Interviewer: Do you see yourself ever going back to Cameroon?

Cheyenne: Absolutely. Absolutely. And I think that ultimately, it’s weird because I’ve lived in the States for most of my life, but I feel so much connection and so many more ties to Cameroon and I just know that if there’s anything or anyone, or anywhere with potential, it’s there, and I wanted, I just want to pour so much of myself to my people.

Interviewer: So, with the current momentum of Black Lives Matter movement. I’m wondering if you’re optimistic about the future. Do you feel like we’re really going to make a change this time or is it just going to be more talk and not enough action?

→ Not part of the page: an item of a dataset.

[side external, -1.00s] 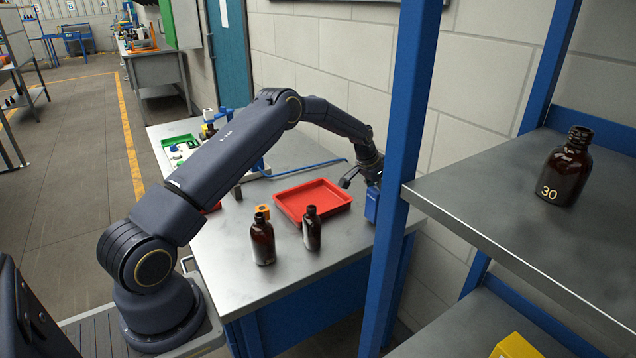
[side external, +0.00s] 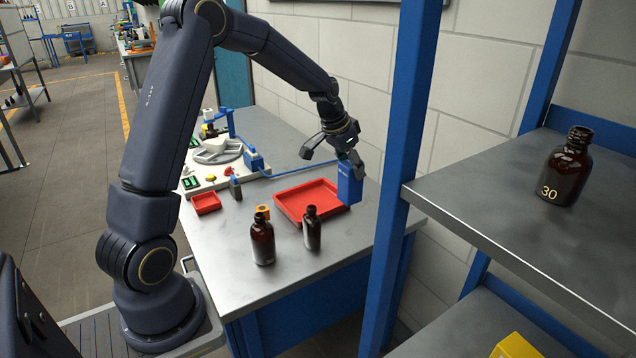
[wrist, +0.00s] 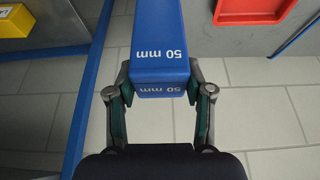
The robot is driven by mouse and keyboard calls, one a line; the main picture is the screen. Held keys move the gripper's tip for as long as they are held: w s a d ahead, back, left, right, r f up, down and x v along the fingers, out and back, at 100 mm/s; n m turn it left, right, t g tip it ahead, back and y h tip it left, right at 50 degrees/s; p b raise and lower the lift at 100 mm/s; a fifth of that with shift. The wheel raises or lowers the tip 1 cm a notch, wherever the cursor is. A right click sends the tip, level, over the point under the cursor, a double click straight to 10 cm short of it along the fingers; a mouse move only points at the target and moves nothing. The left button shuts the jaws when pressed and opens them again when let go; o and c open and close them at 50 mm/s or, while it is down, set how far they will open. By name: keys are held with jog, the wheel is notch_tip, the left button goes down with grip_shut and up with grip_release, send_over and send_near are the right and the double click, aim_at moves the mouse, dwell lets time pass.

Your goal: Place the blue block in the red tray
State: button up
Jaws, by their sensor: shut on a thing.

Cheyenne: Absolutely. So, it’s actually really interesting that you’re asking me this question because I had this conversation with my friend just a few days ago. How in the early part of this whole reckoning, right, like when quarantine probably just started, and we learned of like the tragic news of Ahmaud Arbery and um, just like kind of in the beginning when things were shifting. I was having conversations with my friends I was having, I had a conversation, a professor at USC had a conversation with some students at NSBE and I remember, just asking a lot of people and I asked him, I was like, isn’t a revolution inevitable at this point, like, it’s coming? I was like, there’s no way, this has to be it. And, you know, I got a lot of varied answers. And you know, a lot of Well, it depends, right. But I truly, I feel like this is it. You know, and, forgive me if that’s too optimistic, but I sensed that a lot from a lot of people, a lot of people are very hopeful. And I think that just the weight of it, all of it all right. Everything that’s going on and all of the all of the realization that’s happening, I think that for this not to be the time would be such a waste, to put it pretty pointedly. But considering that all of this is happening, I think that, I think that change is coming. And I’m really hopeful. And I’m, man, I’m so lucky. I just feel so lucky to be a part of this change and to be a young adult in this time. It’s inspiring.